ADR 022: Observability Strategy for Hybrid GitOps

Context

The platform now spans local K3s and AWS EKS with GitOps reconciliation, Zero Trust access, and IaC-driven lifecycle automation.

At this maturity level, we still lacked a full observability picture:

No central metrics trend visibility for cluster and workload health.
No centralized log aggregation across pods.
No external uptime validation from outside our own infrastructure.

The primary constraint is hardware: local K3s runs on a Proxmox VM with limited memory.

Decision

We adopt a two-layer observability model:

Whitebox (internal): Prometheus, Loki, and Grafana on local K3s, deployed via ArgoCD.
Blackbox (external): CloudWatch Synthetics canary on AWS, managed by OpenTofu.

Capacity Rationale (4 GB to 6 GB)

Before deploying observability workloads, the K3s VM memory is increased from 4096 MB to 6144 MB.

Sizing rationale:

Component	Estimated Memory
K3s platform baseline	~1.6 Gi
Observability stack baseline	~650 Mi
OS + safety buffer	~400 Mi
Total required baseline	~2.65 Gi

This leaves approximately 3.5 Gi headroom on a 6 Gi VM for query spikes and maintenance operations while preserving the project's Efficiency First principle.

Lifecycle Coupling Decision

The CloudWatch canary lifecycle is coupled to EKS lifecycle:

Canary resources are created only when enable_eks = true.
Canary resources are destroyed when EKS is disabled or destroyed.
Canary alerts are wired into the existing infrastructure-lab-budget-alerts SNS topic for unified FinOps and reliability signal handling.

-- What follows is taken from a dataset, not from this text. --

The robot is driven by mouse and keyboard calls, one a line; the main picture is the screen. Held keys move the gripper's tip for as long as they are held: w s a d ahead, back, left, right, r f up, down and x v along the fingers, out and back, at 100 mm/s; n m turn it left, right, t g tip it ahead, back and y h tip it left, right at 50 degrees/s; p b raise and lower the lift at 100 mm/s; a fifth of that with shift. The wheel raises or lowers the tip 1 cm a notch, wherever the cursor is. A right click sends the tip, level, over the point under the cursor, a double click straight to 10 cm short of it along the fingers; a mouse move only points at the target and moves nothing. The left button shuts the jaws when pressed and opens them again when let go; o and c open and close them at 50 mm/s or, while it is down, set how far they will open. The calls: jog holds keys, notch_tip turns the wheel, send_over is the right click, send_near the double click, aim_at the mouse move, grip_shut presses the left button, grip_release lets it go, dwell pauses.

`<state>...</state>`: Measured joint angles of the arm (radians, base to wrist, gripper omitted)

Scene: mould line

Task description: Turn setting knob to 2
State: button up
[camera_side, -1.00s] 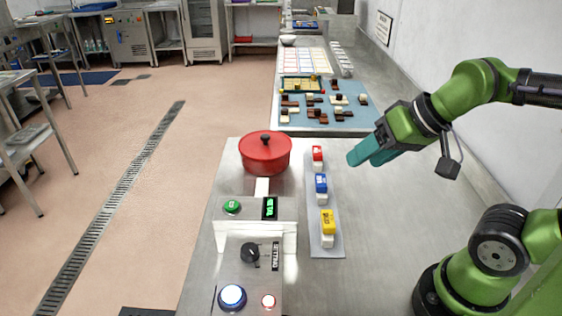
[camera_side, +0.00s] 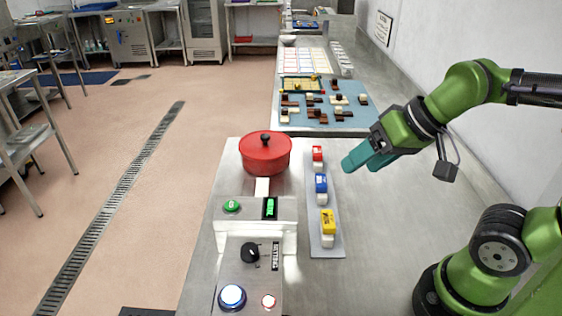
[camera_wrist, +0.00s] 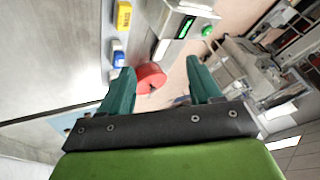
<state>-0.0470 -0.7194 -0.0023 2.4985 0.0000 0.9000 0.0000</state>
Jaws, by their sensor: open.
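The black setting knob (camera_side: 250,252) is on the grey control panel (camera_side: 232,272) at the front of the bench in the side view. A label strip (camera_side: 275,256) stands to its right; its marks are too small to read. The knob's setting cannot be told. My gripper (camera_side: 356,164) has teal fingers and is in the air right of the red pot, well apart from the knob. In the wrist view my gripper (camera_wrist: 158,80) shows its two fingers spread with nothing between them that it holds. The knob cannot be made out in the wrist view.
A red lidded pot (camera_side: 266,155) stands behind the panel. A green button (camera_side: 231,206) and green display (camera_side: 270,207) sit on a raised box. Red, blue and yellow blocks (camera_side: 327,222) line a grey strip.

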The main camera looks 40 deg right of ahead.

This avoids idle monitoring spend during EKS teardown windows and keeps cost control aligned with Phase 12 lifecycle operations.

Consequences

Positive

Internal and external observability become explicit, versioned, and reproducible.
Resource-constrained whitebox telemetry remains bounded by strict requests and limits.
External uptime failures generate centralized notifications in existing SNS alert channels.
Lifecycle coupling prevents orphaned canary spend during off periods.

Negative

Additional operational complexity across Kubernetes, Cloudflare, and AWS observability services.
Two monitoring surfaces require documentation and routine verification.
One canary validates two endpoints per run, so endpoint-specific root-cause isolation may require log inspection.

Status

Accepted and implemented in Phase 13.